◆ **REQUIREMENT**: Starting with the line that contains "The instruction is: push", reproduce each line through the end of the listing below, with no other output.

◆ **DATA ROWS**:
※ ※ ※
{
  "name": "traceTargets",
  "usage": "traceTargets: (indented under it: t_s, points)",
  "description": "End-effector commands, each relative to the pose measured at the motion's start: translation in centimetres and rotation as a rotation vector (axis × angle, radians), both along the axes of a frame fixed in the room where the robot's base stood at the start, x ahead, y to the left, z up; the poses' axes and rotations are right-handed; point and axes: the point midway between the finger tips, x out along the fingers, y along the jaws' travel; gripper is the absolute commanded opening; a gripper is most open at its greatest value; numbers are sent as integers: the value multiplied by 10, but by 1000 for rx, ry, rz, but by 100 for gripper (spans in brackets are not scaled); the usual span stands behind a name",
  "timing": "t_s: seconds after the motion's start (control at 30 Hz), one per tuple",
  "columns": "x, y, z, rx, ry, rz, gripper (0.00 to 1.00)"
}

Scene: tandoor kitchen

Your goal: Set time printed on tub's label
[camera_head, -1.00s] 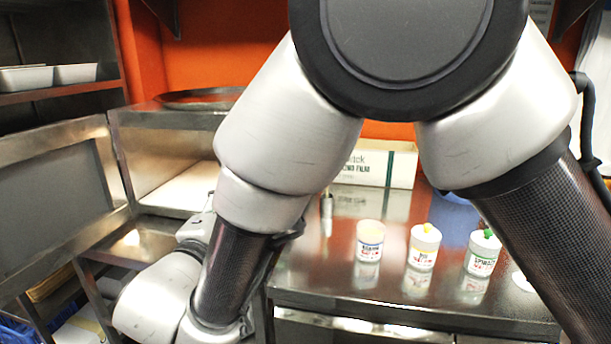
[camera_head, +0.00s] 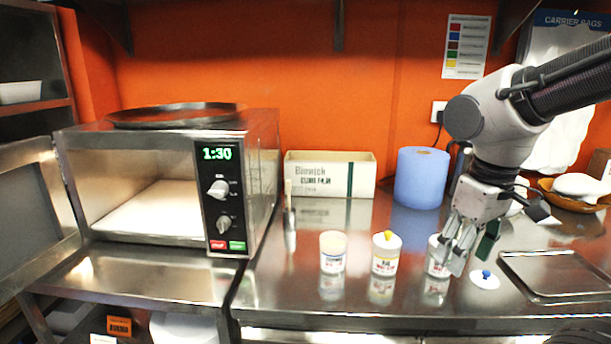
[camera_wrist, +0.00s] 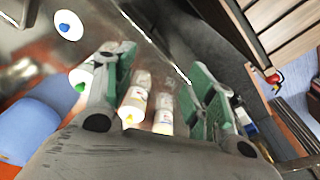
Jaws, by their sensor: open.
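The microwave (camera_head: 165,185) at left has its door (camera_head: 40,215) swung open. Its display (camera_head: 217,153) reads 1:30, above two knobs and red and green buttons. Three white tubs stand on the steel counter. The middle tub (camera_head: 386,254) has a yellow knob. The right tub (camera_head: 433,256) is partly hidden behind my gripper (camera_head: 458,255); its green knob (camera_wrist: 80,87) shows in the wrist view. My gripper is open, pointing down, and contact with that tub cannot be told. The label times are too small to read.
A loose white lid with a blue knob (camera_head: 485,279) lies right of the tubs, beside a steel tray (camera_head: 555,274). A cling film box (camera_head: 330,174) and blue roll (camera_head: 421,178) stand behind. A colour chart (camera_head: 466,46) hangs on the wall. The front counter strip is clear.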

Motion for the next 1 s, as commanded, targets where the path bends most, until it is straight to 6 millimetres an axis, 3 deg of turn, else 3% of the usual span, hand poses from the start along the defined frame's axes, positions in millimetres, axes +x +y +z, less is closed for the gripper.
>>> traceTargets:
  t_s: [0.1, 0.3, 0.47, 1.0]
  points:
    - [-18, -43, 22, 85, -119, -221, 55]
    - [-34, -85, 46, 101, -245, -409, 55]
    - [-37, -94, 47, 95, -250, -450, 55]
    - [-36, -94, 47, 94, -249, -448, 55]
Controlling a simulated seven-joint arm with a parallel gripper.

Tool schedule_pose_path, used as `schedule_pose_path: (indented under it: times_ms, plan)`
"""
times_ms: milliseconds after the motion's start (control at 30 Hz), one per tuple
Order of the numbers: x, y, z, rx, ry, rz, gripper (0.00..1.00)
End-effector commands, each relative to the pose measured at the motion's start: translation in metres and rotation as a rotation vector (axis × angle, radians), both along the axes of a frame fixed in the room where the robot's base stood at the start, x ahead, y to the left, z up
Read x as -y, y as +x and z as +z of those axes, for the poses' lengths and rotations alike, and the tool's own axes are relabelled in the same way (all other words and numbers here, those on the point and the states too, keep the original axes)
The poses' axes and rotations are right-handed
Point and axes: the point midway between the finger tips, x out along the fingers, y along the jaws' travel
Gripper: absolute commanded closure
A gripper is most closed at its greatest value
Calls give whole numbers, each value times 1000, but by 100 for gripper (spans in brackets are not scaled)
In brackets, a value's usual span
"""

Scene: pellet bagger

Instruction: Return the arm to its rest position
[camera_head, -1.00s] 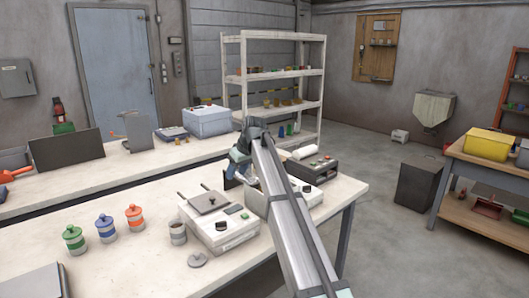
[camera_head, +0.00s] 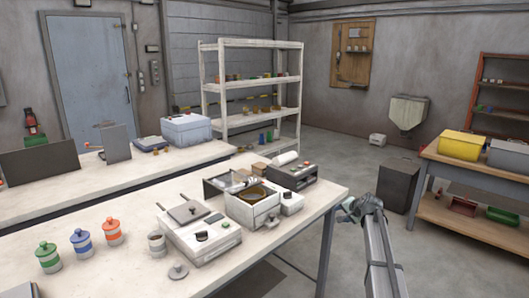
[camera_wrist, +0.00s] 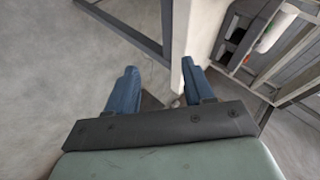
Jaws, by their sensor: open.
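My gripper (camera_wrist: 160,84) shows in the wrist view with its two blue fingers spread apart. Nothing is held between them. Below the fingers are bare grey floor and a grey metal leg (camera_wrist: 166,25). In the head view my arm (camera_head: 380,255) stands to the right of the white worktable (camera_head: 110,280), past its right edge. Its upper end is near the table's right corner. The fingers cannot be made out in the head view.
On the worktable stand a white machine (camera_head: 205,240), an open box (camera_head: 250,210), a dark device (camera_head: 293,176), a cup (camera_head: 157,244) and three lidded jars, one green (camera_head: 48,258). Floor (camera_head: 455,260) is free at right, before a wooden bench (camera_head: 460,215) and a dark bin (camera_head: 398,185).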

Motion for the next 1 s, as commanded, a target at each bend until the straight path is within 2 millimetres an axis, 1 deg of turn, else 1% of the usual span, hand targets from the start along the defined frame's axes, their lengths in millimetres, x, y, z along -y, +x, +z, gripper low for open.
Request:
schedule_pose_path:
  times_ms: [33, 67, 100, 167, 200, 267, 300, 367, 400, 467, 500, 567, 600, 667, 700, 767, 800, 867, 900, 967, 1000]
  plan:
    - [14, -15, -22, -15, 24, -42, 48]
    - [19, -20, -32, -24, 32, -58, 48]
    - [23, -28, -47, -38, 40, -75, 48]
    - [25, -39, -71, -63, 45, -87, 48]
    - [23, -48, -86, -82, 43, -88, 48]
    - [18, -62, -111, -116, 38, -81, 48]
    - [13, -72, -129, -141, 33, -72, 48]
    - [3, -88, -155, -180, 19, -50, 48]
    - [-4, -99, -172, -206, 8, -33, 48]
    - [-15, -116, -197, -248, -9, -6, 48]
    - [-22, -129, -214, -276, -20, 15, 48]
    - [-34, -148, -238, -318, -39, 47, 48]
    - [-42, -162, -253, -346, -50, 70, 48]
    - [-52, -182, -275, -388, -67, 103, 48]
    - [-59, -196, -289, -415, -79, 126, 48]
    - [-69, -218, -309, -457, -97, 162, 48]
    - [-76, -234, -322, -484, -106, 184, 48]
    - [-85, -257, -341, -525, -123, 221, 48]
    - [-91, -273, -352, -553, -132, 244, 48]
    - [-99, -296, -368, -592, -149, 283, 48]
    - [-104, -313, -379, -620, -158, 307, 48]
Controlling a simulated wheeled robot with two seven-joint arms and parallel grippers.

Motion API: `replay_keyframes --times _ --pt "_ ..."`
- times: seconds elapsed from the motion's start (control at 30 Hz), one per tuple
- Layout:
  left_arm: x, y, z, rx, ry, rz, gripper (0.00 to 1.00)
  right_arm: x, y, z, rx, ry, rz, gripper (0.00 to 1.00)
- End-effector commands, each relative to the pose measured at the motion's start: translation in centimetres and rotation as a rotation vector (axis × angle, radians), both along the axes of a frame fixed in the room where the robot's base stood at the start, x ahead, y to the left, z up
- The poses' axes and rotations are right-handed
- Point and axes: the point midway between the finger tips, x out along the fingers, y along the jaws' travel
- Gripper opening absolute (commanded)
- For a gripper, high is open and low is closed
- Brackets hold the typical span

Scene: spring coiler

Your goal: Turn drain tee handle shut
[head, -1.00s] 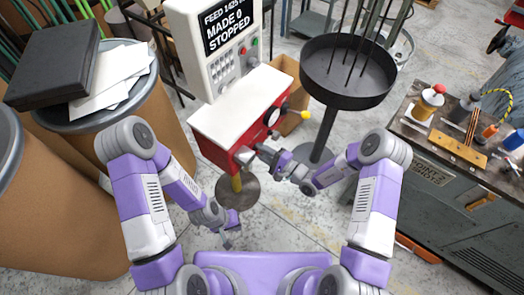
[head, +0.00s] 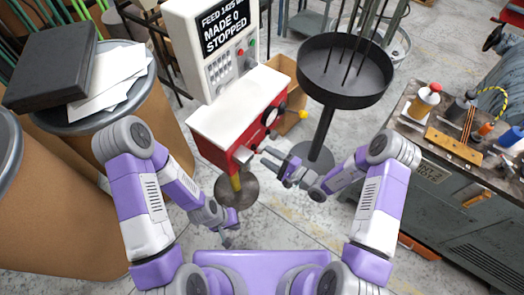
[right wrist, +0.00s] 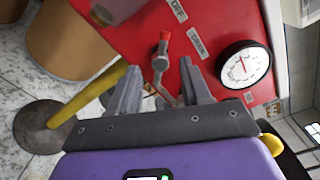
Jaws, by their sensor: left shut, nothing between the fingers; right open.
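The drain tee handle (right wrist: 162,52) is a small metal lever with a red tip on the red machine panel, beside a plate marked DRAIN. In the right wrist view its red end points to the top of the picture. My right gripper (right wrist: 160,80) is open and empty, its fingers either side of the handle's line; how far the handle reaches between them I cannot tell. In the head view my right gripper (head: 268,157) is at the front of the red machine (head: 226,155), where the handle is too small to make out. My left gripper (head: 229,242) is shut and empty, low over the floor.
A round dial gauge (right wrist: 243,65) is right of the handle, and an OFF label (right wrist: 179,9) is above. A yellow post (right wrist: 93,95) stands at left. A black round tray on a stand (head: 345,85) is right of the machine. A cluttered workbench (head: 440,185) is farther right.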

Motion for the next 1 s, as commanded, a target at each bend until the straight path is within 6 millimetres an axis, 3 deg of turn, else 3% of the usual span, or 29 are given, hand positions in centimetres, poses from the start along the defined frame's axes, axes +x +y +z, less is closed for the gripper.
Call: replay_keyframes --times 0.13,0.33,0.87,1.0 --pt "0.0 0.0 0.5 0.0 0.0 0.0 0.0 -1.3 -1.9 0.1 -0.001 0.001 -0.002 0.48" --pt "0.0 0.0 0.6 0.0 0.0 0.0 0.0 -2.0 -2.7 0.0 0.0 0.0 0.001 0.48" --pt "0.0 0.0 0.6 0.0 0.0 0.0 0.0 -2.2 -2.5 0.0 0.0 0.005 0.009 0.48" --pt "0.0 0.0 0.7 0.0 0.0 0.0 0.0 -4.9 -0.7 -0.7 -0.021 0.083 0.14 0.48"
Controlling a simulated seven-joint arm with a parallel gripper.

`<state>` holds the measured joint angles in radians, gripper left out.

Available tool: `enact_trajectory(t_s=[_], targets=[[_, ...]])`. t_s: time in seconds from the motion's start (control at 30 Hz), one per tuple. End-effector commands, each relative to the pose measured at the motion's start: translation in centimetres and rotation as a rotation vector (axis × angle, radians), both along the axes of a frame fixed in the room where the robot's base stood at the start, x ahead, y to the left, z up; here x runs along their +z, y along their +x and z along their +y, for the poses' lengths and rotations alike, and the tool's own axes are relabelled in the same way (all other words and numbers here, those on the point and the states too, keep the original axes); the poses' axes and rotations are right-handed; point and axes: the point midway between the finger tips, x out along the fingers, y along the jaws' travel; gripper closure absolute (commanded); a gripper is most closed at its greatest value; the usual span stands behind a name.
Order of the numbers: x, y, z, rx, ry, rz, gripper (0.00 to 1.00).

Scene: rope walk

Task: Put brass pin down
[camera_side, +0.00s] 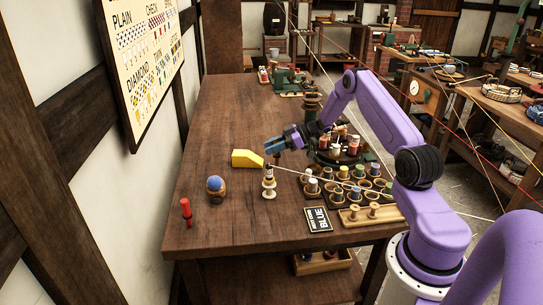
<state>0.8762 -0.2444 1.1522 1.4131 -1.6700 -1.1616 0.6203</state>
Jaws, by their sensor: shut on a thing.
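My gripper (274,146), with blue fingers, is above the far middle of the wooden table, just right of and behind a yellow block (246,159). It is shut on a small thing, which I take to be the brass pin; it is mostly hidden and too small to make out. A small reddish-brown bit shows just below the fingers. A pale turned stand with a dark-banded spool (269,180) stands in front of the gripper, apart from it.
A round rack of spools (338,147) stands near my wrist. A blue ball on a wooden base (215,188) and a red-handled tool (186,211) stand left. The table's far left (225,110) is clear.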

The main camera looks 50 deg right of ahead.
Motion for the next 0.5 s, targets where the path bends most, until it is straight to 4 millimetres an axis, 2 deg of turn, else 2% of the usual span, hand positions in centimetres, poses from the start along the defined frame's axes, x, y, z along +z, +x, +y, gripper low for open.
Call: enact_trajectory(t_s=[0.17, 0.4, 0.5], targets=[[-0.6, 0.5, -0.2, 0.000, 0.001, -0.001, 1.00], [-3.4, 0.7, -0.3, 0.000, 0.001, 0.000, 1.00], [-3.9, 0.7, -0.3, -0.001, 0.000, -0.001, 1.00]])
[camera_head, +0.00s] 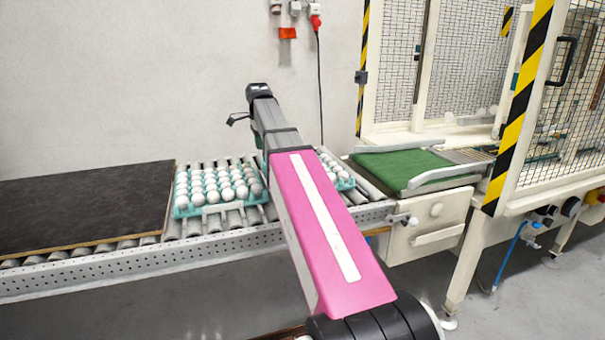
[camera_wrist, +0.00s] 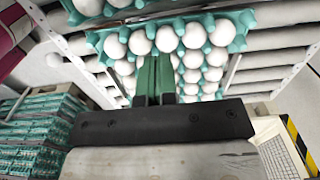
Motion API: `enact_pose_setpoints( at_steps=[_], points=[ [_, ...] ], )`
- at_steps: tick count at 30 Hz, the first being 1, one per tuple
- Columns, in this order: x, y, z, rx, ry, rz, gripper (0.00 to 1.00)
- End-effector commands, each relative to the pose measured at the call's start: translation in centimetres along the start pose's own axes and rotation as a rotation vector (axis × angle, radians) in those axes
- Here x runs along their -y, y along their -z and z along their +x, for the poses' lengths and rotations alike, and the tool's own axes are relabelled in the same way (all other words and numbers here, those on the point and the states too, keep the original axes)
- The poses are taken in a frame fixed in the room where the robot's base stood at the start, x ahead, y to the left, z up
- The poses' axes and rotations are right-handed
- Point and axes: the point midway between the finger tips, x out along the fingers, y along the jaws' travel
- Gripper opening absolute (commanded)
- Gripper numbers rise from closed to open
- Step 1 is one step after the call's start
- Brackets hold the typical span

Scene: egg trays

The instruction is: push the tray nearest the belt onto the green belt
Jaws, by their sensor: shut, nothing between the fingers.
※ ※ ※
◆ **TASK RESPONSE**:
The instruction is: push the tray nearest the belt onto the green belt
Jaws, by their sensor: shut, nothing between the fingers.

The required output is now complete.